Showing posts with label dreams. Show all posts
Showing posts with label dreams. Show all posts

4.18.2014

Leaping

I'm standing on the edge of a cliff today.  I look far down into a dark, choppy thing that looks more like a solid than what I know is water.  Water that will engulf me with one leap and take my breath away.  I'm hesitant, allowing the doubts to fragment the enthusiastic bursts of courage. The longer I linger, fear seeping in, the atmosphere changes.  There's a storm cloud above me now, dropping slowly at first.  I feel it welling up within me and then the bottom falls out.  The tears come cantankerously, like hard raindrops, rapidly beating onto the ground.  They are uncontrollable now, despite my efforts to restrain them.  I don't know what is worse, holding them, quaking at my eyelids or letting them flow.  And, undeterred by this cloud, I can see a glow in the air surrounding me.  I know there is light within this tiny sorrow, yet I cannot dismiss the fog.

I am embarking on a journey tomorrow that will change my life in ways I cannot, now, imagine.  I will be alone.  I am leaving all of my family and all of my friends to explore new horizons.  The excitement is overwhelming and frightening and joyous all at once.

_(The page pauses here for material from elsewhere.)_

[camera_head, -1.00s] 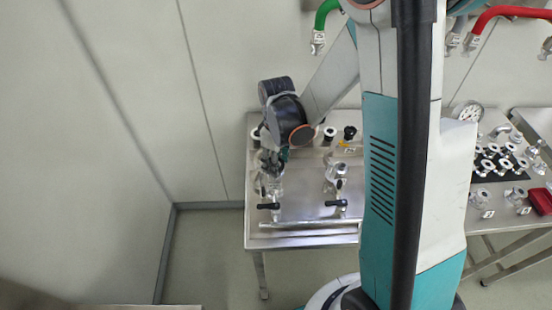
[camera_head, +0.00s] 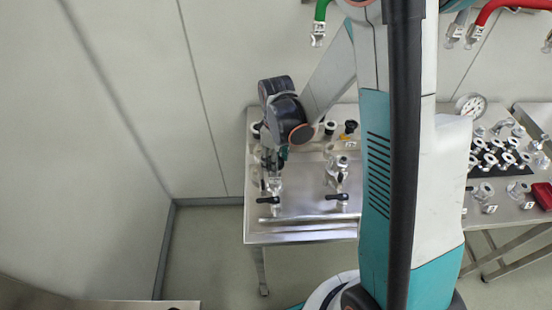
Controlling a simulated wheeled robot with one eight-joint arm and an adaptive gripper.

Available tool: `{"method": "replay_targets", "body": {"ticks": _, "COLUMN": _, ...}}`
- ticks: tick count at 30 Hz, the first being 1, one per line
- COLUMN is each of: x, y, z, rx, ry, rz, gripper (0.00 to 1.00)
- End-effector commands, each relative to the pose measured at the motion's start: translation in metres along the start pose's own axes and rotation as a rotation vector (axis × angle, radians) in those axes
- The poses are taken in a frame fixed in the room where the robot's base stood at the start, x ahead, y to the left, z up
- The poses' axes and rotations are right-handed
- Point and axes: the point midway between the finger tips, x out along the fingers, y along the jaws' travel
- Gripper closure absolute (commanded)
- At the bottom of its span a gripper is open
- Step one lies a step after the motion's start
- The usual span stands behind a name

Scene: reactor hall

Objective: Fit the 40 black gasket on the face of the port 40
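My gripper (camera_head: 273,168) is at the left side of the steel table (camera_head: 310,228), pointing down over a metal fitting (camera_head: 275,190) with a black-handled valve (camera_head: 268,200). It is small and partly covered by my wrist, so I cannot tell whether its fingers are open or shut. I cannot make out a black gasket in or near the fingers. A second metal fitting (camera_head: 337,168) with a black valve handle (camera_head: 336,196) stands to the right. I cannot read a number on either fitting, so I cannot tell which port is 40.
Black and white round parts (camera_head: 330,128) and a black knob (camera_head: 350,127) stand along the table's back. A second table at right holds several metal fittings (camera_head: 484,190), a gauge (camera_head: 471,106) and a red box (camera_head: 541,195). Hoses, one green (camera_head: 322,10), hang on the wall.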

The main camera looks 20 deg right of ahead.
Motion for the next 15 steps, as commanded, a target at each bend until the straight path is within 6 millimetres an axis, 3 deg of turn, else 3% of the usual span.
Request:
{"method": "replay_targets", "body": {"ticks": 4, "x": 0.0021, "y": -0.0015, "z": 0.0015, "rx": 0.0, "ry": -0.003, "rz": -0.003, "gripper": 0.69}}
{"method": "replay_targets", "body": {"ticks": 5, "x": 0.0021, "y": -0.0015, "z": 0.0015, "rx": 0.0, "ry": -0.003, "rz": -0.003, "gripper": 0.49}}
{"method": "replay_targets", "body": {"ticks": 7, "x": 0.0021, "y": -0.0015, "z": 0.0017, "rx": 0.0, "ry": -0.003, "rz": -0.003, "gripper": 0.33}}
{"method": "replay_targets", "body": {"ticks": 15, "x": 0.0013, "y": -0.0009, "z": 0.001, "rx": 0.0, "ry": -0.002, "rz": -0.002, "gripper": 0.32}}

Today was full of gloomy showers in my small part of this world and it couldn't have been more fitting for my emotions.  Between the showers, there were small rays of light and then another wave of pelting rain would surround me.



I am doing my best to laugh and imagine what is beyond the sad goodbyes because I know I will be back with the people I already love soon enough.  I am looking forward to the new souls I am sure to meet and hoping that this plunge that is making my insides leap about will be the start of many climbs and leaps in the future.

My life, lately, has been filled with tearful departures and warm hellos.  It gets harder leaving people after losing others for good.  I imagine dreadful scenarios in which certain goodbyes could be my last.  I'm training my mind to acknowledge these thoughts, but tuck them away, knowing that tomorrow could bring any sort of terrible or, better yet, a number of amazing things.  Learning to see the light through the fog is one of the hardest lessons to understand, but most important, I think.  We are all destined for darkness at some point.  Accepting this and using it to our advantage is the only way to fight the sorrow.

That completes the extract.